The reports found discrepancies when comparing a list of birth dates published on the website of Chinese Skating Association (CSA) against those listed on the athletes' International Skating Union (ISU) bios.
The CSA announced later the ages of Zhang Dan and Zhang Hao were correctly registered at international events and were above board, but the allegation tarnished the image of Chinese figure skating.
8. Controversial world champion team
Although Chinese national gymnasts were outstanding at this year's World Championships with four gold medals, five silver and three bronze, two controversial figures off the mat tainted the sport.
The first was former Chinese gymnast and Olympic hopeful Zhang Shangwu, who was found begging on the street, prompting debate over the country's treatment of athletes.
The 27-year-old Zhang (pictured) ruptured his left Achilles tendon in training in 2002 and was forced to retire in 2005 with a small pay-off. With little education and still suffering the effects of his injury, Zhang said he was forced to sell his medals for just 10 yuan, before eventually turning to crime as a thief.
After being released from prison in April he turned to begging, before being recognized by a fan while performing stunts for money.
Meanwhile Chinese gymnastics judge Shao Bin was found guilty of fraud at the 2010 Asian Games, the FIG Disciplinary Commission announced.
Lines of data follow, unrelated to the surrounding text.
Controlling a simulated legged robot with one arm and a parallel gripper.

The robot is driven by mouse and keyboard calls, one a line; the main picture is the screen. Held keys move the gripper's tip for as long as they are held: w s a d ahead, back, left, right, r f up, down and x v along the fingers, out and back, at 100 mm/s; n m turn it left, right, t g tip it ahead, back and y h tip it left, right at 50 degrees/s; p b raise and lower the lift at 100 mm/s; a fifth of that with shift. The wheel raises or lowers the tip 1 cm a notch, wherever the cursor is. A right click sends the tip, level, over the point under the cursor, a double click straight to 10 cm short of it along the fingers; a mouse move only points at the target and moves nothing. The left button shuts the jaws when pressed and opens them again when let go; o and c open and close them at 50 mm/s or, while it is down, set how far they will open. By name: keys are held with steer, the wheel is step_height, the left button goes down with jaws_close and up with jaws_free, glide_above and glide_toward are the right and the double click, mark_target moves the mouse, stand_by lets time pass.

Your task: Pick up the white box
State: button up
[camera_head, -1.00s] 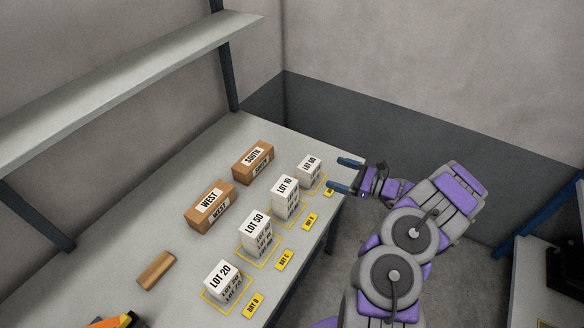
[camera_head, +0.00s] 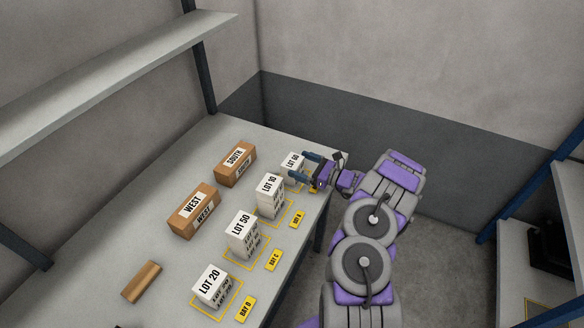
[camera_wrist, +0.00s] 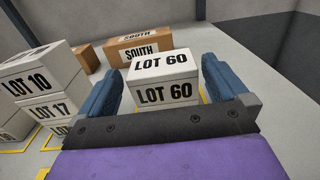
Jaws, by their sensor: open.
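The white LOT 60 box (camera_head: 291,163) stands at the far right end of the row on the table. In the wrist view the white LOT 60 box (camera_wrist: 162,78) lies between the two blue fingers, with a gap on either side. My gripper (camera_head: 308,163) is open and empty at the table's right edge, close to this box. In the wrist view my gripper (camera_wrist: 160,85) frames the box, whose lower front is partly hidden by the gripper body. Other white boxes are LOT 10 (camera_head: 270,195), LOT 50 (camera_head: 241,235) and LOT 20 (camera_head: 211,286).
Brown SOUTH (camera_head: 235,164) and WEST (camera_head: 193,211) boxes stand behind the white row. A brown block (camera_head: 142,282) lies at the near left. Yellow bay labels (camera_head: 273,261) line the table's edge. A shelf (camera_head: 110,78) hangs above the table's left side.

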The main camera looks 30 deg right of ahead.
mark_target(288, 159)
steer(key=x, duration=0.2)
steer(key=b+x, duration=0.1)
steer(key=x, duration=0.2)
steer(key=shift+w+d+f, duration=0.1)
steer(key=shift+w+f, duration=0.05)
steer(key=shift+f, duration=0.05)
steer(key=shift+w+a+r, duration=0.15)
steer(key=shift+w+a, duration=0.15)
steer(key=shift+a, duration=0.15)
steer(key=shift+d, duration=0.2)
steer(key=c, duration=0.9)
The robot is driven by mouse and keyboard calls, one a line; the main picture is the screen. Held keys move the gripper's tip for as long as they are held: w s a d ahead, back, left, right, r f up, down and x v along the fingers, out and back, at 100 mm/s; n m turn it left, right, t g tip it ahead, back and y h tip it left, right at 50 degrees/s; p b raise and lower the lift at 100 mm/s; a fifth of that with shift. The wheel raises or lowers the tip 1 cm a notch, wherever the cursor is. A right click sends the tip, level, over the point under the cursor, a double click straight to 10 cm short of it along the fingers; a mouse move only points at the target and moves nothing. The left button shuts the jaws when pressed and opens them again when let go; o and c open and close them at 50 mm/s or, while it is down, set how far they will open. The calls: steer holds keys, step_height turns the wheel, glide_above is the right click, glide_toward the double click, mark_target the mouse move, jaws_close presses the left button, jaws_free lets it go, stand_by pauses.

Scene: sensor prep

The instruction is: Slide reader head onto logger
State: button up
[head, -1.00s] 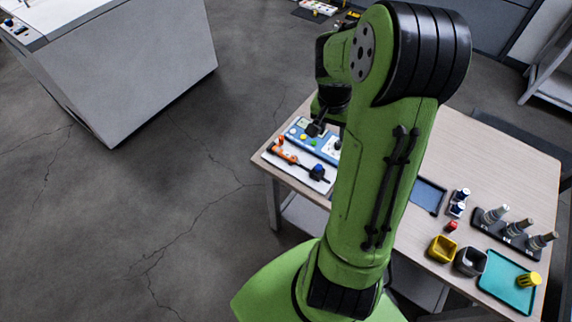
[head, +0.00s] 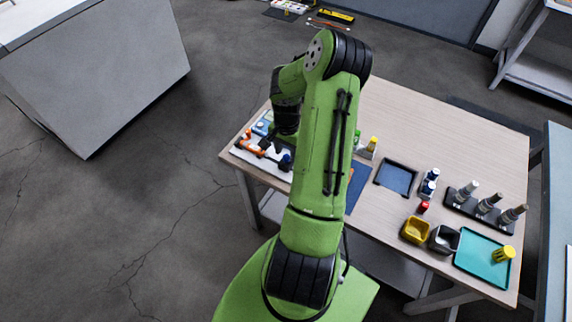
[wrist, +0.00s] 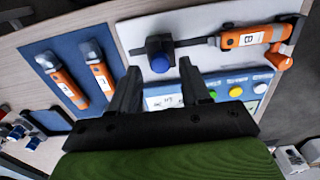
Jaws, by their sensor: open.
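A blue knob-like part (wrist: 160,48), which looks like the reader head, sits on a dark rail on a white board (wrist: 200,22). An orange logger marked B (wrist: 250,38) lies at the rail's right end, with a gap of bare rail between them. In the head view the blue part (head: 286,161) and orange logger (head: 251,140) are at the table's left end. My gripper (wrist: 160,70) is open, one finger to each side of the blue part in the picture. I cannot tell whether they touch it.
Two more orange loggers (wrist: 64,83) (wrist: 102,78) lie on a dark blue mat (wrist: 40,50). A blue panel with coloured buttons (wrist: 262,77) is beside the board. Yellow and black bins (head: 416,231) (head: 444,239) and a teal tray (head: 475,262) stand farther right.

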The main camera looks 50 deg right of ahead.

FIG downgraded Shao Bin's status as a judge and ordered him to pay about $8,800 in legal costs.
Shao denied the charges and said FIG lacked evidence against him.
9. Rough times for men's volleyball
In sharp contrast to its female counterparts' performance, the Chinese men's volleyball team ranked 11th at the World Cup in Japan, with only one win against Iran. As an underdog, China could not rival powerhouses like Russia, Italy, Poland and the US, and also fell easily to teams like Egypt and Japan. Compared with the women's team, which has already earned a berth at the London Olympics next year after finishing third at the World Cup, the men's team has to fight with other Asian teams for a possible spot at the Olympic qualifying tournament next year.